== Work to complete ==
Repeat the lines of the data that follow, please, starting at the first and stopping after the one with "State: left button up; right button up".

== Raw data ==
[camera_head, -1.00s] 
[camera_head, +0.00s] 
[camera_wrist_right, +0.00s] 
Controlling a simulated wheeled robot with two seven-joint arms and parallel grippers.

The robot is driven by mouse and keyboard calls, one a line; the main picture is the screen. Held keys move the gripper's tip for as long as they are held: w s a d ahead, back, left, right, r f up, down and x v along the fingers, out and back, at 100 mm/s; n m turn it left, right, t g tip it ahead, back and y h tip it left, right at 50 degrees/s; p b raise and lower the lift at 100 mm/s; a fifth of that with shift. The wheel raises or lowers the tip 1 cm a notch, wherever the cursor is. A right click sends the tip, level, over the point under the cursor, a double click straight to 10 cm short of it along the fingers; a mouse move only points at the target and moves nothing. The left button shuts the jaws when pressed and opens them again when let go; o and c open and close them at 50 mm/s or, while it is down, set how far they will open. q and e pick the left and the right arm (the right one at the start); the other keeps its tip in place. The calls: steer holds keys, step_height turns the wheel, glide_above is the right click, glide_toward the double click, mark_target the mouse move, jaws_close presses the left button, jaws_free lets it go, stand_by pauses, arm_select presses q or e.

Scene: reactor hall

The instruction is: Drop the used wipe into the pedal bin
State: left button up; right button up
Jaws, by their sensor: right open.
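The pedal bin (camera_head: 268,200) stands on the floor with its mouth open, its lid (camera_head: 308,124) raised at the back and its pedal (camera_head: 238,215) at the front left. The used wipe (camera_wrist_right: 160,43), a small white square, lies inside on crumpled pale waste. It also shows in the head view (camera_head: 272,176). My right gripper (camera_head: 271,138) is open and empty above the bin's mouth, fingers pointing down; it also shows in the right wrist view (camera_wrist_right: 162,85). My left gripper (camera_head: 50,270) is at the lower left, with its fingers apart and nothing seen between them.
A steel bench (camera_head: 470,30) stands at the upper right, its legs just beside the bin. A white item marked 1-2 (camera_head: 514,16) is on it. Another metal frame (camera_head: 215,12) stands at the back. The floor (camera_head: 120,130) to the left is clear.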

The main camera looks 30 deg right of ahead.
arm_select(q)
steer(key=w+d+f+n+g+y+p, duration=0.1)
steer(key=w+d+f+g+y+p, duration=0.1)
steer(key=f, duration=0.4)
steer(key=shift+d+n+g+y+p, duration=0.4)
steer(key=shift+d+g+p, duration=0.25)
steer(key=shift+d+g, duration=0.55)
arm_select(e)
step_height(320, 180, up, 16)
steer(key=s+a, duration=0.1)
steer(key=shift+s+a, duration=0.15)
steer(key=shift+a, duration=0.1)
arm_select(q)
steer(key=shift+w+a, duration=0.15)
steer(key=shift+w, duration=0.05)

== Solution to this problem ==
[camera_head, -1.00s] 
[camera_head, +0.00s] 
[camera_wrist_right, +0.00s] 
Controlling a simulated wheeled robot with two seven-joint arms and parallel grippers.

The robot is driven by mouse and keyboard calls, one a line; the main picture is the screen. Held keys move the gripper's tip for as long as they are held: w s a d ahead, back, left, right, r f up, down and x v along the fingers, out and back, at 100 mm/s; n m turn it left, right, t g tip it ahead, back and y h tip it left, right at 50 degrees/s; p b raise and lower the lift at 100 mm/s; a fifth of that with shift. The wheel raises or lowers the tip 1 cm a notch, wherever the cursor is. A right click sends the tip, level, over the point under the cursor, a double click straight to 10 cm short of it along the fingers; a mouse move only points at the target and moves nothing. The left button shuts the jaws when pressed and opens them again when let go; o and c open and close them at 50 mm/s or, while it is down, set how far they will open. q and e pick the left and the right arm (the right one at the start); the other keeps its tip in place. The calls: steer holds keys, step_height turns the wheel, glide_above is the right click, glide_toward the double click, mark_target the mouse move, jaws_close presses the left button, jaws_free lets it go, stand_by pauses, arm_select presses q or e.

Scene: reactor hall

The instruction is: Drop the used wipe into the pedal bin
State: left button up; right button up

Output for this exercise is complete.